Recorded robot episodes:

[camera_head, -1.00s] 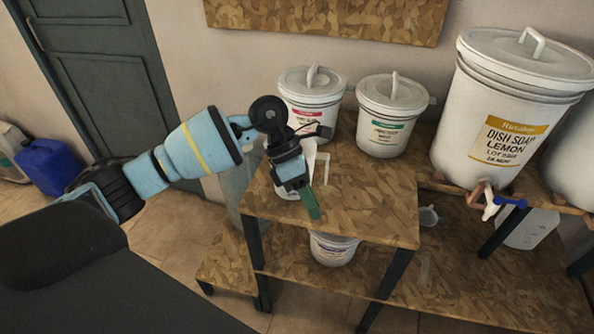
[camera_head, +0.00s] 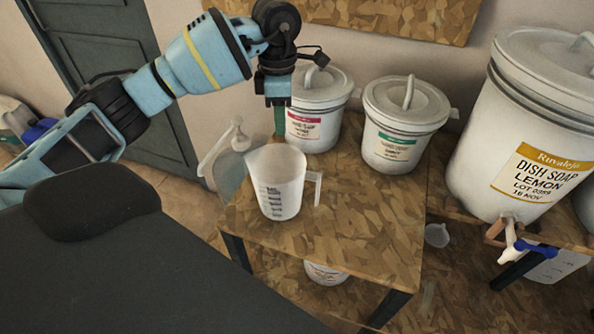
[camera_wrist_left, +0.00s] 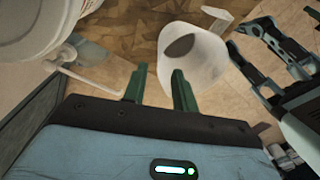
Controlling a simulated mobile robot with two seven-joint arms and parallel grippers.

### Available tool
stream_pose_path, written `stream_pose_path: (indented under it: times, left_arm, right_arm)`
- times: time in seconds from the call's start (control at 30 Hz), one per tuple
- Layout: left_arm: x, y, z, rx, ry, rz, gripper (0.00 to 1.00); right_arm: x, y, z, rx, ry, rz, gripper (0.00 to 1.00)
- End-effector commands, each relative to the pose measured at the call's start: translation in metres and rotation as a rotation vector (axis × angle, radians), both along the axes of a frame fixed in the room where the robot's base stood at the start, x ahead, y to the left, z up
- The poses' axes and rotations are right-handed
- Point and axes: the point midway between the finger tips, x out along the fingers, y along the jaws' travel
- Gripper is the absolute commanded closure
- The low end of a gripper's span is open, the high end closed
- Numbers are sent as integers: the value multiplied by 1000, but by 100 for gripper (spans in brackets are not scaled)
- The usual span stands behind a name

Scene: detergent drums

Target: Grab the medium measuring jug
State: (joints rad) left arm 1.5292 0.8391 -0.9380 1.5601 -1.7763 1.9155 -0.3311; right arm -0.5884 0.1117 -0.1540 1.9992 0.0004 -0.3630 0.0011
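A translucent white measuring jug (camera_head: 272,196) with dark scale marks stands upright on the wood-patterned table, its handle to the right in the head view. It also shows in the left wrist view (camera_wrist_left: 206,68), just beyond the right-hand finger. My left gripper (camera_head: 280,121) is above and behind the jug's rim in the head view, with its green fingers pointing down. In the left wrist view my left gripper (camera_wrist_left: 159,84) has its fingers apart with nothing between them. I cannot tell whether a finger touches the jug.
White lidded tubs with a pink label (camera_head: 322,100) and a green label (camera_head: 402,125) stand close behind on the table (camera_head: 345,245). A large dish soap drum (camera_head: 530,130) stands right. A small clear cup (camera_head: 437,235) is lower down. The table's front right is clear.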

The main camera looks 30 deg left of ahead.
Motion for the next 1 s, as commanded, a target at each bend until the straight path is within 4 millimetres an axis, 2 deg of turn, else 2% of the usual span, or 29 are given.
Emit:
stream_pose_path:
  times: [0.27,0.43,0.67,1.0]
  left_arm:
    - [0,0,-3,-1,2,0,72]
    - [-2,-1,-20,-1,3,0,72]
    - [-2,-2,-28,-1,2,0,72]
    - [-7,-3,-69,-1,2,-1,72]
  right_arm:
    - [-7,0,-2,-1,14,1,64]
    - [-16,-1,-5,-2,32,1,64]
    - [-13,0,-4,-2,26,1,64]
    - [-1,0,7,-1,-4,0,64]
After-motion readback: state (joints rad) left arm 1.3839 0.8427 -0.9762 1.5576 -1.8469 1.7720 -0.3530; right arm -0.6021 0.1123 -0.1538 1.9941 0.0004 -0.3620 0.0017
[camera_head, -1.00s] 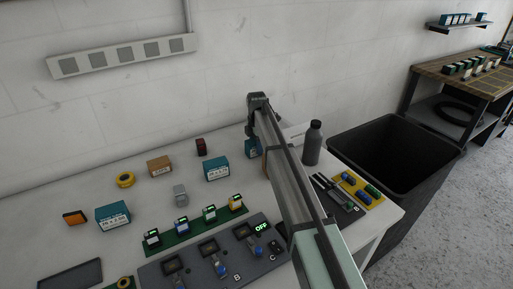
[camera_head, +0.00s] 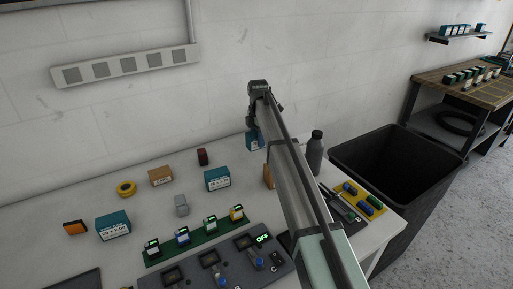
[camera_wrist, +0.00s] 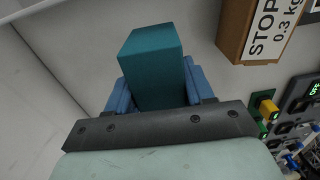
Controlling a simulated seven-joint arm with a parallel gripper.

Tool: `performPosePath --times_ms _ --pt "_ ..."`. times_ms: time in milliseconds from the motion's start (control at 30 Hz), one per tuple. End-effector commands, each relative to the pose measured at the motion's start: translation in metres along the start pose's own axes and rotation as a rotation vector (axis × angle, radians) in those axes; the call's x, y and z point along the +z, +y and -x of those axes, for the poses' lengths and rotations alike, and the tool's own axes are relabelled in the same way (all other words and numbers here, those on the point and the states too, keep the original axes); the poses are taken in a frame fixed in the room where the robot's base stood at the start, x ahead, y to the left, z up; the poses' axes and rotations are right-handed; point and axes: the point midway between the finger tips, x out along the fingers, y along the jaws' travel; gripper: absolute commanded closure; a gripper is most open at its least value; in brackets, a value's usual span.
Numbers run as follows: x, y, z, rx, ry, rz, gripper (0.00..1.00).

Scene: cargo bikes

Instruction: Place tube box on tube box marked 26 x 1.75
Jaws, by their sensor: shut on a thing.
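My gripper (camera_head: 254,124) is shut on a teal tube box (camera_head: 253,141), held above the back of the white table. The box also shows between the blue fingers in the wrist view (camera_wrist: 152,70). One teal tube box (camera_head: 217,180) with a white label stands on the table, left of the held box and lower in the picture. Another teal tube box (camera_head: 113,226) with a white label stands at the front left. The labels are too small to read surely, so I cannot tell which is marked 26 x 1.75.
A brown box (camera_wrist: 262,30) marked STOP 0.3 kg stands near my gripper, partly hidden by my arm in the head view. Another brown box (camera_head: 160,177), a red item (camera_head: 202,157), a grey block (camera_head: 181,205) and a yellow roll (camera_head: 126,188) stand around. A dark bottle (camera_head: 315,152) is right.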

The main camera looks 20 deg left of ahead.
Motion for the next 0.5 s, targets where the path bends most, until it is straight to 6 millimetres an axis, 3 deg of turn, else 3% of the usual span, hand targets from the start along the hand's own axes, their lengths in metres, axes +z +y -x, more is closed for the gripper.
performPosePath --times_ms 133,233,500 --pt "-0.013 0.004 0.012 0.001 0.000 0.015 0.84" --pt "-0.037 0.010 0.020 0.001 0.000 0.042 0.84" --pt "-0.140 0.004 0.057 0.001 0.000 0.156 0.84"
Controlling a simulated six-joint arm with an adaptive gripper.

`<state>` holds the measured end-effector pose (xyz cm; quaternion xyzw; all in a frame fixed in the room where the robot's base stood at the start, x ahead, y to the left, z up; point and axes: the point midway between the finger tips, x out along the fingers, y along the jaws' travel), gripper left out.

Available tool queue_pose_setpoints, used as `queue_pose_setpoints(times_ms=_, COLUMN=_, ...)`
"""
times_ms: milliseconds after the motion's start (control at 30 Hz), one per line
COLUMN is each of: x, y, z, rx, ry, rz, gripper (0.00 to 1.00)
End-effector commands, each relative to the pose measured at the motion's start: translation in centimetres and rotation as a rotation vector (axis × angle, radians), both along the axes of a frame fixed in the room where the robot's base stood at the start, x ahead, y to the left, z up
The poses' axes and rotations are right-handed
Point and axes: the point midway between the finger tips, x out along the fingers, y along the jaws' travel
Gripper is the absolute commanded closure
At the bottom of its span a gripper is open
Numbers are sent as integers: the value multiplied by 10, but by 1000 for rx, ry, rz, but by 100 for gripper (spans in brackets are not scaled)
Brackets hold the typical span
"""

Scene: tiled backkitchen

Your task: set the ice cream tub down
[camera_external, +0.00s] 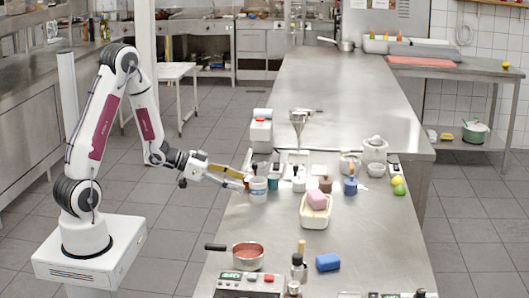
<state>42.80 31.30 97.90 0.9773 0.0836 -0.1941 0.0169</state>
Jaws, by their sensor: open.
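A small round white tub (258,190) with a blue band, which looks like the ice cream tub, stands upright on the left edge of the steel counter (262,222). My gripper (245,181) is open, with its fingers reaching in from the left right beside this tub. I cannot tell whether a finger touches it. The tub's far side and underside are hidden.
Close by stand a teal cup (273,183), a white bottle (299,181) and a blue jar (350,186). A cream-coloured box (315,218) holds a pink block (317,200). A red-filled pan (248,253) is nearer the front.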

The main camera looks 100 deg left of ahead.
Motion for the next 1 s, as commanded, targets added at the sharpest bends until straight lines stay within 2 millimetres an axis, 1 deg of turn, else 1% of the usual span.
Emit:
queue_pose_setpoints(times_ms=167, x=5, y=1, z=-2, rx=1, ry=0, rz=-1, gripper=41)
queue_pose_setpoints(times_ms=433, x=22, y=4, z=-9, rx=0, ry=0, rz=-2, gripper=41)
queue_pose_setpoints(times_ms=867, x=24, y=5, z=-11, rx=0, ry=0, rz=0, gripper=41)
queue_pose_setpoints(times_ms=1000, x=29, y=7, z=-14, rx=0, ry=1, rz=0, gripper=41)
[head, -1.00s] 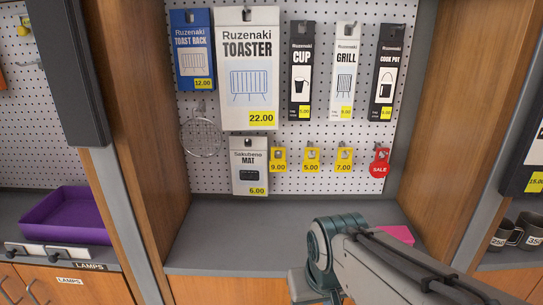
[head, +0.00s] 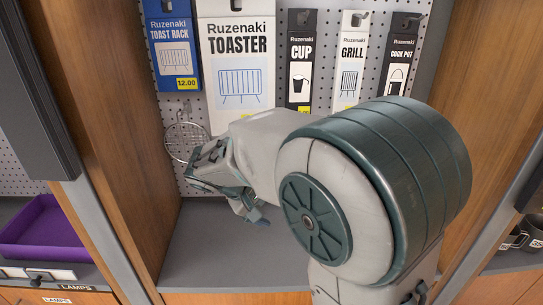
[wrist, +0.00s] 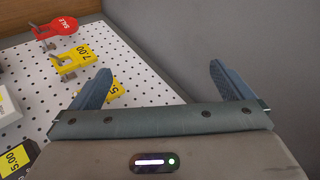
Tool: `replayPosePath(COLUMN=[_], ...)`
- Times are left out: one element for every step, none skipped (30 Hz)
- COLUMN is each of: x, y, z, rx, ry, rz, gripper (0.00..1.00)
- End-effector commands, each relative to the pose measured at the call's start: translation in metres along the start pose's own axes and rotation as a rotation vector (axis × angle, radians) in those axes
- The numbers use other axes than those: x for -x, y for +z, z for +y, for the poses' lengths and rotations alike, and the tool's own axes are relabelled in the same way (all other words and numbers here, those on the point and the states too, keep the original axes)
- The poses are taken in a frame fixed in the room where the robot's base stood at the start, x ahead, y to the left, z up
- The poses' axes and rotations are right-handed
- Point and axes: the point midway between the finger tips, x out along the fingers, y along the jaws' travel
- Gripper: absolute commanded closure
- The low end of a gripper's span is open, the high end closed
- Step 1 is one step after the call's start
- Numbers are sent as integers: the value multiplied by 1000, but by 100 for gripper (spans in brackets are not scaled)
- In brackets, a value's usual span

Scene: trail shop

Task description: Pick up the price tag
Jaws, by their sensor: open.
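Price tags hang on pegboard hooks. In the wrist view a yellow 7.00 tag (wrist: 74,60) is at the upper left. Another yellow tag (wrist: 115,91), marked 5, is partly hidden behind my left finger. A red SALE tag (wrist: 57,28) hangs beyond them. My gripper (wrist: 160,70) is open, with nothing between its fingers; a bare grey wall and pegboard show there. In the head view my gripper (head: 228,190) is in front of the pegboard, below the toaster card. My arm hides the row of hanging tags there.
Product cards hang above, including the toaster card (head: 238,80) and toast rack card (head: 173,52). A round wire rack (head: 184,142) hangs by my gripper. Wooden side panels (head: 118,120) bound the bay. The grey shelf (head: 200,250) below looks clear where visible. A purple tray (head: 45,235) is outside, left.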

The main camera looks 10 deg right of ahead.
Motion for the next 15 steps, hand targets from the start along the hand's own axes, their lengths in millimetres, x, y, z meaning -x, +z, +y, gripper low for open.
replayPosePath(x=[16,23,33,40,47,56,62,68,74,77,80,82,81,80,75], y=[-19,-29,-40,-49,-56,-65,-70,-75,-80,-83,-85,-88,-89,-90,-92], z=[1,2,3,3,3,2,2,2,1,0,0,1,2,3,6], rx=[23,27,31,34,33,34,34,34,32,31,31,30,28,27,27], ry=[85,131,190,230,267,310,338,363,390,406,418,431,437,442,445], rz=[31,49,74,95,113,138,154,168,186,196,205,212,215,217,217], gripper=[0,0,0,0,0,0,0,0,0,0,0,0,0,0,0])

Your task:
Exclude any pictures, and restate word for word the lines from the one containing "[head, -1.00s]" through the one containing "Task description: Pick up the price tag", both included.

Problem solution:
[head, -1.00s] 
[head, +0.00s] 
[wrist, +0.00s] 
Tool: `replayPosePath(COLUMN=[_], ...)`
- Times are left out: one element for every step, none skipped (30 Hz)
- COLUMN is each of: x, y, z, rx, ry, rz, gripper (0.00..1.00)
- End-effector commands, each relative to the pose measured at the call's start: translation in metres along the start pose's own axes and rotation as a rotation vector (axis × angle, radians) in those axes
- The numbers use other axes than those: x for -x, y for +z, z for +y, for the poses' lengths and rotations alike, and the tool's own axes are relabelled in the same way (all other words and numbers here, those on the point and the states too, keep the original axes)
- The poses are taken in a frame fixed in the room where the robot's base stood at the start, x ahead, y to the left, z up
- The poses' axes and rotations are right-handed
- Point and axes: the point midway between the finger tips, x out along the fingers, y along the jaws' travel
- Gripper: absolute commanded closure
- The low end of a gripper's span is open, the high end closed
- Step 1 is one step after the call's start
- Numbers are sent as integers: the value multiplied by 1000, but by 100 for gripper (spans in brackets are not scaled)
- In brackets, a value's usual span

Scene: trail shop

Task description: Pick up the price tag

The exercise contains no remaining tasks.